Without altering anything, output the material below.

> **Exercise input**:
════════════════

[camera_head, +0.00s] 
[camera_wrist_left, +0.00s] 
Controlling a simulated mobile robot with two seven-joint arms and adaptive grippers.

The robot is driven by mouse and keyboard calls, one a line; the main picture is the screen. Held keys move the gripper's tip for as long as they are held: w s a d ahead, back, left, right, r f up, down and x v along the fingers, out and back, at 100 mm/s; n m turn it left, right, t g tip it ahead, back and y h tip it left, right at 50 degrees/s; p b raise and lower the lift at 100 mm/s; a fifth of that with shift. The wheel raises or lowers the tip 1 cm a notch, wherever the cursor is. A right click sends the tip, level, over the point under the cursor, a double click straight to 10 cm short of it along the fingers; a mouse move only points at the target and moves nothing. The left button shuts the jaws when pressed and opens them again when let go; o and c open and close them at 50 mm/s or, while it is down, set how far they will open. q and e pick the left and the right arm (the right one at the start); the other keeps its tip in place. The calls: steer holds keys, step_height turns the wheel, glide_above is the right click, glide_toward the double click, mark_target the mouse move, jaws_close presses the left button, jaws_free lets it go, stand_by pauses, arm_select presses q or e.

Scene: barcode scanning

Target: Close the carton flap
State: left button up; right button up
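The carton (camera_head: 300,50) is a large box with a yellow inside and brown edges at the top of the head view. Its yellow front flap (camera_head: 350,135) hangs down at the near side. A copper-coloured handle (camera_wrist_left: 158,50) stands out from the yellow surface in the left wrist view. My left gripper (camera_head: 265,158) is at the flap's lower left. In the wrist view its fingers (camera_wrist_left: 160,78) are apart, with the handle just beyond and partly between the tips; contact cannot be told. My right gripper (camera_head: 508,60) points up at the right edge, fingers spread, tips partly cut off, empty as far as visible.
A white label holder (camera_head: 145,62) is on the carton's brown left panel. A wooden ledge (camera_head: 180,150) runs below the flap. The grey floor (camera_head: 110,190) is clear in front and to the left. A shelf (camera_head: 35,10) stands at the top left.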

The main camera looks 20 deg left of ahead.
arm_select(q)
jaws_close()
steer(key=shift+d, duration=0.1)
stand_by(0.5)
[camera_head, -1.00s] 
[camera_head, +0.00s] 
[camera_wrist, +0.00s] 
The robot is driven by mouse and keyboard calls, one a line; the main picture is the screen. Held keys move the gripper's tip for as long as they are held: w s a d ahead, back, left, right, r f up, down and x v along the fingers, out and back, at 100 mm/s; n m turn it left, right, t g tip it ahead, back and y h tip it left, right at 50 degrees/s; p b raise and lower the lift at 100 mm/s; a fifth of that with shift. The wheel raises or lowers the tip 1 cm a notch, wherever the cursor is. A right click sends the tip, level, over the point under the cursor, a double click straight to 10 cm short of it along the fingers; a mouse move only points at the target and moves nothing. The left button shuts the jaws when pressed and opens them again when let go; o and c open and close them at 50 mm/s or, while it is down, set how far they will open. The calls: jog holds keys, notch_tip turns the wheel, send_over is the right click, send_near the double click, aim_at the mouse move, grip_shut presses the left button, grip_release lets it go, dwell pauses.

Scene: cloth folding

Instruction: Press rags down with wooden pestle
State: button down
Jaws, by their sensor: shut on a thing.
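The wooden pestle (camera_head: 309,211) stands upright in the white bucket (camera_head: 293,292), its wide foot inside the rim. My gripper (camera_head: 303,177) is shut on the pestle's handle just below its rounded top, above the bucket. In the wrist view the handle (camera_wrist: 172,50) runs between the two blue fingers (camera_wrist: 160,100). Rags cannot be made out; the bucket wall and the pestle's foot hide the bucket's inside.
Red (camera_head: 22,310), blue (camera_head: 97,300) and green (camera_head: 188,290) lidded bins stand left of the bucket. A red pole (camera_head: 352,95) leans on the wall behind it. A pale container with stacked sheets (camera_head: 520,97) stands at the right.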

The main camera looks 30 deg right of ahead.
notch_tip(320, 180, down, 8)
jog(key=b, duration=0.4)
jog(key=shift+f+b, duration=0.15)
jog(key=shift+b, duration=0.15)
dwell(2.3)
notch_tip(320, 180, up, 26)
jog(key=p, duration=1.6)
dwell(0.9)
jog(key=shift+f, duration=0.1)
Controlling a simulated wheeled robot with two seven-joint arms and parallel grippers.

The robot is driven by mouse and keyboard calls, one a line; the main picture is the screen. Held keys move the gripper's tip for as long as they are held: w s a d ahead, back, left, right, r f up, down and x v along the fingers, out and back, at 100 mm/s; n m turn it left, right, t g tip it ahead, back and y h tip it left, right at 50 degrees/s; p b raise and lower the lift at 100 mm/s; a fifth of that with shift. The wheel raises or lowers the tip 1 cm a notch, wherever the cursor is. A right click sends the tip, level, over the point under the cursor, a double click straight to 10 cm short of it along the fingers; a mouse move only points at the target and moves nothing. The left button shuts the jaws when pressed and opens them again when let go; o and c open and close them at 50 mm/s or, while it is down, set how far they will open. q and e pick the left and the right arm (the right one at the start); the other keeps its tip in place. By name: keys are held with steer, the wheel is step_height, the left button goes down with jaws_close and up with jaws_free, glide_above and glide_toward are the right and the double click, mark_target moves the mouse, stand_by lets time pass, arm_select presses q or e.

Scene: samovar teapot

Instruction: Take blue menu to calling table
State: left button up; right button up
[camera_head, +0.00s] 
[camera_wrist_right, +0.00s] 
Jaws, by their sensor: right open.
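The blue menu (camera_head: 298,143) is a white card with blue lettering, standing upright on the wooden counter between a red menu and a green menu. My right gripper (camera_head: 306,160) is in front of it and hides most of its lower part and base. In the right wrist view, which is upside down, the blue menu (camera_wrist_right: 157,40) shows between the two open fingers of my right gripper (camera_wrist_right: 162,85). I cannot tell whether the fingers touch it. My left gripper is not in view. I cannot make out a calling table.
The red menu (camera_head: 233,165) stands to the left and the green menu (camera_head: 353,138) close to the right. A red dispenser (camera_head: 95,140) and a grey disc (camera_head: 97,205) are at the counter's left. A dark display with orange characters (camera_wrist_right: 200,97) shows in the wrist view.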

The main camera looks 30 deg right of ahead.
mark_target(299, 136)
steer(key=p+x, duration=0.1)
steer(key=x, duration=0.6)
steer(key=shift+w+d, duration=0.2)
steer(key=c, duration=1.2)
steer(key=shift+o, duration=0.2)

════════════════

> **Worked answer**:
[camera_head, +0.00s] 
[camera_wrist_left, +0.00s] 
Controlling a simulated mobile robot with two seven-joint arms and adaptive grippers.

The robot is driven by mouse and keyboard calls, one a line; the main picture is the screen. Held keys move the gripper's tip for as long as they are held: w s a d ahead, back, left, right, r f up, down and x v along the fingers, out and back, at 100 mm/s; n m turn it left, right, t g tip it ahead, back and y h tip it left, right at 50 degrees/s; p b raise and lower the lift at 100 mm/s; a fifth of that with shift. The wheel raises or lowers the tip 1 cm a notch, wherever the cursor is. A right click sends the tip, level, over the point under the cursor, a double click straight to 10 cm short of it along the fingers; a mouse move only points at the target and moves nothing. The left button shuts the jaws when pressed and opens them again when let go; o and c open and close them at 50 mm/s or, while it is down, set how far they will open. q and e pick the left and the right arm (the right one at the start); the other keeps its tip in place. The calls: steer holds keys, step_height turns the wheel, glide_above is the right click, glide_toward the double click, mark_target the mouse move, jaws_close presses the left button, jaws_free lets it go, stand_by pauses, arm_select presses q or e.

Scene: barcode scanning

Target: Close the carton flap
State: left button up; right button up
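The carton (camera_head: 300,50) is a large box with a yellow inside and brown edges at the top of the head view. Its yellow front flap (camera_head: 350,135) hangs down at the near side. A copper-coloured handle (camera_wrist_left: 158,50) stands out from the yellow surface in the left wrist view. My left gripper (camera_head: 265,158) is at the flap's lower left. In the wrist view its fingers (camera_wrist_left: 160,78) are apart, with the handle just beyond and partly between the tips; contact cannot be told. My right gripper (camera_head: 508,60) points up at the right edge, fingers spread, tips partly cut off, empty as far as visible.
A white label holder (camera_head: 145,62) is on the carton's brown left panel. A wooden ledge (camera_head: 180,150) runs below the flap. The grey floor (camera_head: 110,190) is clear in front and to the left. A shelf (camera_head: 35,10) stands at the top left.

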The main camera looks 20 deg left of ahead.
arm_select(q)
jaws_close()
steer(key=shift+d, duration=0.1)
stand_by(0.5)
[camera_head, -1.00s] 
[camera_head, +0.00s] 
[camera_wrist, +0.00s] 
The robot is driven by mouse and keyboard calls, one a line; the main picture is the screen. Held keys move the gripper's tip for as long as they are held: w s a d ahead, back, left, right, r f up, down and x v along the fingers, out and back, at 100 mm/s; n m turn it left, right, t g tip it ahead, back and y h tip it left, right at 50 degrees/s; p b raise and lower the lift at 100 mm/s; a fifth of that with shift. The wheel raises or lowers the tip 1 cm a notch, wherever the cursor is. A right click sends the tip, level, over the point under the cursor, a double click straight to 10 cm short of it along the fingers; a mouse move only points at the target and moves nothing. The left button shuts the jaws when pressed and opens them again when let go; o and c open and close them at 50 mm/s or, while it is down, set how far they will open. The calls: jog holds keys, notch_tip turns the wheel, send_over is the right click, send_near the double click, aim_at the mouse move, grip_shut presses the left button, grip_release lets it go, dwell pauses.

Scene: cloth folding

Instruction: Press rags down with wooden pestle
State: button down
Jaws, by their sensor: shut on a thing.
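The wooden pestle (camera_head: 309,211) stands upright in the white bucket (camera_head: 293,292), its wide foot inside the rim. My gripper (camera_head: 303,177) is shut on the pestle's handle just below its rounded top, above the bucket. In the wrist view the handle (camera_wrist: 172,50) runs between the two blue fingers (camera_wrist: 160,100). Rags cannot be made out; the bucket wall and the pestle's foot hide the bucket's inside.
Red (camera_head: 22,310), blue (camera_head: 97,300) and green (camera_head: 188,290) lidded bins stand left of the bucket. A red pole (camera_head: 352,95) leans on the wall behind it. A pale container with stacked sheets (camera_head: 520,97) stands at the right.

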The main camera looks 30 deg right of ahead.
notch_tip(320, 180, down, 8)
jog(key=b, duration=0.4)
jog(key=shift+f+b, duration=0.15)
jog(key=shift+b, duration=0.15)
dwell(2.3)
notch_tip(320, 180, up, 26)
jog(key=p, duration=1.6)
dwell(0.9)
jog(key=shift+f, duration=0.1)
Controlling a simulated wheeled robot with two seven-joint arms and parallel grippers.

The robot is driven by mouse and keyboard calls, one a line; the main picture is the screen. Held keys move the gripper's tip for as long as they are held: w s a d ahead, back, left, right, r f up, down and x v along the fingers, out and back, at 100 mm/s; n m turn it left, right, t g tip it ahead, back and y h tip it left, right at 50 degrees/s; p b raise and lower the lift at 100 mm/s; a fifth of that with shift. The wheel raises or lowers the tip 1 cm a notch, wherever the cursor is. A right click sends the tip, level, over the point under the cursor, a double click straight to 10 cm short of it along the fingers; a mouse move only points at the target and moves nothing. The left button shuts the jaws when pressed and opens them again when let go; o and c open and close them at 50 mm/s or, while it is down, set how far they will open. q and e pick the left and the right arm (the right one at the start); the other keeps its tip in place. By name: keys are held with steer, the wheel is step_height, the left button goes down with jaws_close and up with jaws_free, glide_above and glide_toward are the right and the double click, mark_target moves the mouse, stand_by lets time pass, arm_select presses q or e.

Scene: samovar teapot

Instruction: Take blue menu to calling table
State: left button up; right button up
[camera_head, +0.00s] 
[camera_wrist_right, +0.00s] 
Jaws, by their sensor: right open.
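The blue menu (camera_head: 298,143) is a white card with blue lettering, standing upright on the wooden counter between a red menu and a green menu. My right gripper (camera_head: 306,160) is in front of it and hides most of its lower part and base. In the right wrist view, which is upside down, the blue menu (camera_wrist_right: 157,40) shows between the two open fingers of my right gripper (camera_wrist_right: 162,85). I cannot tell whether the fingers touch it. My left gripper is not in view. I cannot make out a calling table.
The red menu (camera_head: 233,165) stands to the left and the green menu (camera_head: 353,138) close to the right. A red dispenser (camera_head: 95,140) and a grey disc (camera_head: 97,205) are at the counter's left. A dark display with orange characters (camera_wrist_right: 200,97) shows in the wrist view.

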The main camera looks 30 deg right of ahead.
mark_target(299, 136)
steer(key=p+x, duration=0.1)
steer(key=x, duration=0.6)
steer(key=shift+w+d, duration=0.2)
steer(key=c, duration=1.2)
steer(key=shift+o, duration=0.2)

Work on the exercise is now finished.